▽

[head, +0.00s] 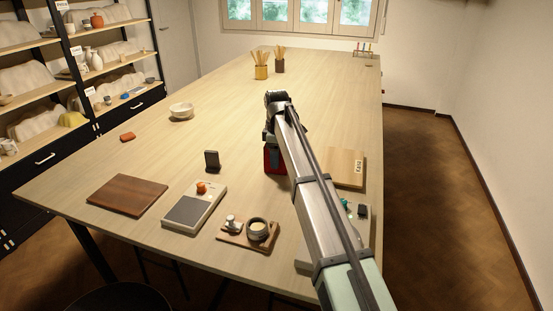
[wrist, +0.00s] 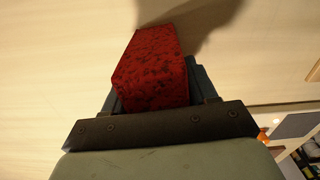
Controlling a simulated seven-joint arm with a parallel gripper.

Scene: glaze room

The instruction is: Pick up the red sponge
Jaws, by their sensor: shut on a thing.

△

Goal of the exercise ->
Quote, without any change, each line from the one that contains "The instruction is: Pick up the red sponge" through the end of the material.

The result ->
The instruction is: Pick up the red sponge
Jaws, by their sensor: shut on a thing.

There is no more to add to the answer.